In June of 1981, Boynton filed the present action claiming that Bengston's 1972 oral statements and TRW's pre-1979 unwritten policies created an implied employment contract under which Boynton could only be discharged for "just cause." Boynton further claimed that TRW's policies required it to base its decisions regarding layoffs solely upon seniority. As the previous panel's majority concluded, Boynton raised "no challenge as to the sincerity of TRW's motive in making this decision [the decision to lay off Boynton] and [made] no assertions that the reasons advanced by TRW in selecting him for termination were pretextual for any discriminatory intent, or in any way motivated by malice or bad faith." 2 Boynton, slip op. at 3. Rather, Boynton argued that "there was no necessity to lay anyone off," let alone a salesman with his seniority, and that the issue of whether the adverse economic conditions alleged by TRW constituted "just cause" was an issue of fact for the jury.

TRW conceded that Bengston's November 1972 statements created an implied employment contract, but argued that the Toussaint doctrine of just cause was not applicable to discharges or layoffs resulting solely from adverse economic conditions. TRW also denied Boynton's claim that it was TRW's policy to lay off employees solely according to seniority. The district court denied TRW's motions for a directed verdict. The court submitted the issue of "whether economic conditions, under the circumstances in this case, was [sic ] a good cause for discharging plaintiff" to the jury. The jury returned a verdict for Boynton in the amount of $143,000. This appeal followed.

II.

Our initial inquiry concerns the applicability of the Toussaint doctrine of just cause terminations to layoffs motivated solely by a reduction in force resulting from adverse economic circumstances.
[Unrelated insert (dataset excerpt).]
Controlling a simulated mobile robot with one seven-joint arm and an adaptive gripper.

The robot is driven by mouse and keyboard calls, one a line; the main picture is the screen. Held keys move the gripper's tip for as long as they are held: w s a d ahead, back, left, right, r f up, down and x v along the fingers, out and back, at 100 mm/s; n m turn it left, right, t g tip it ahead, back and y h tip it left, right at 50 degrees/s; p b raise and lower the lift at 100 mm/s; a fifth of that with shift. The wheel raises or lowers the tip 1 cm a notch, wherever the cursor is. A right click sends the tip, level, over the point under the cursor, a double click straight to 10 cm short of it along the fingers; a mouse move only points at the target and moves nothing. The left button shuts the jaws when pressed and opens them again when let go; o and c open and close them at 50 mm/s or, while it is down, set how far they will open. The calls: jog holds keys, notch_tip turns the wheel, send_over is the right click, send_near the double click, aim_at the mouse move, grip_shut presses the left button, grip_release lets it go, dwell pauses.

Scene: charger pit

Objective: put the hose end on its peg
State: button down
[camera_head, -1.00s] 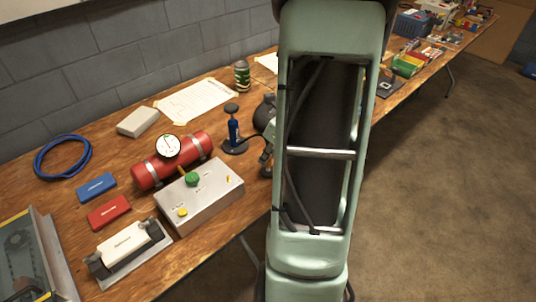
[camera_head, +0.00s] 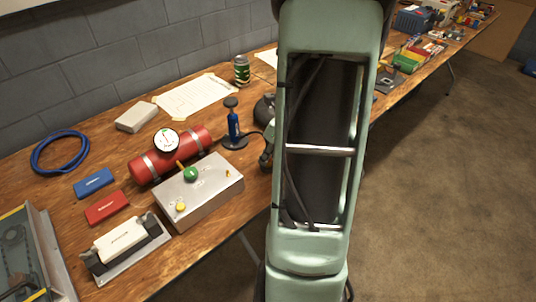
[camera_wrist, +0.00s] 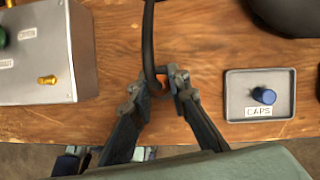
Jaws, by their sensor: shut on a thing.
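A black hose (camera_wrist: 148,45) comes down from the top of the wrist view to my gripper (camera_wrist: 158,88). My gripper is shut on the hose end, which is mostly hidden between the jaws, over the bench's front edge. In the head view the hose runs from the blue hand pump (camera_head: 233,125) toward my gripper, which is largely hidden by my arm. A short brass peg (camera_wrist: 47,80) stands on the grey metal box (camera_wrist: 85,50), left of my gripper and apart from it. The peg also shows near the box's right end in the head view (camera_head: 228,173).
A grey tray (camera_wrist: 234,112) marked CAPS, with a blue cap (camera_wrist: 264,95), lies right of my gripper. The box also has a green knob (camera_head: 191,174) and a yellow button (camera_head: 180,207). A red tank with a gauge (camera_head: 145,168) lies behind it. Bare wood lies between box and tray.

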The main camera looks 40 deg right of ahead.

In Toussaint, the Michigan Supreme Court limited the traditional common law view of oral employment contracts and employment contracts for an indefinite period or term. The traditional view held such contracts terminable at will. See, e.g., Wiskotoni v. Michigan National Bank-West, 716 F.2d 378, 384 (6th Cir.1983). Toussaint held "that an employer's expressed agreement to terminate only for cause, or statements of company policy and procedure to that effect, can give rise to rights enforceable in contract." Toussaint, 408 Mich. at 610, 292 N.W.2d 880. The Michigan court reasoned:

While an employer need not establish personnel policies or practices, where an employer chooses to establish such policies and practices and makes them known to its employees, the employment relationship is presumably enhanced. The employer secures an orderly, cooperative and loyal work force, and the employee the peace of mind associated with job security and the conviction that he will be treated fairly. No pre-employment negotiations need take place and the parties' minds need not meet on the subject; nor does it matter that the employee knows nothing of the particulars of the employer's policies and practices or that the employer may change them unilaterally. It is enough that the employer chooses, presumably in its own interest, to create an environment...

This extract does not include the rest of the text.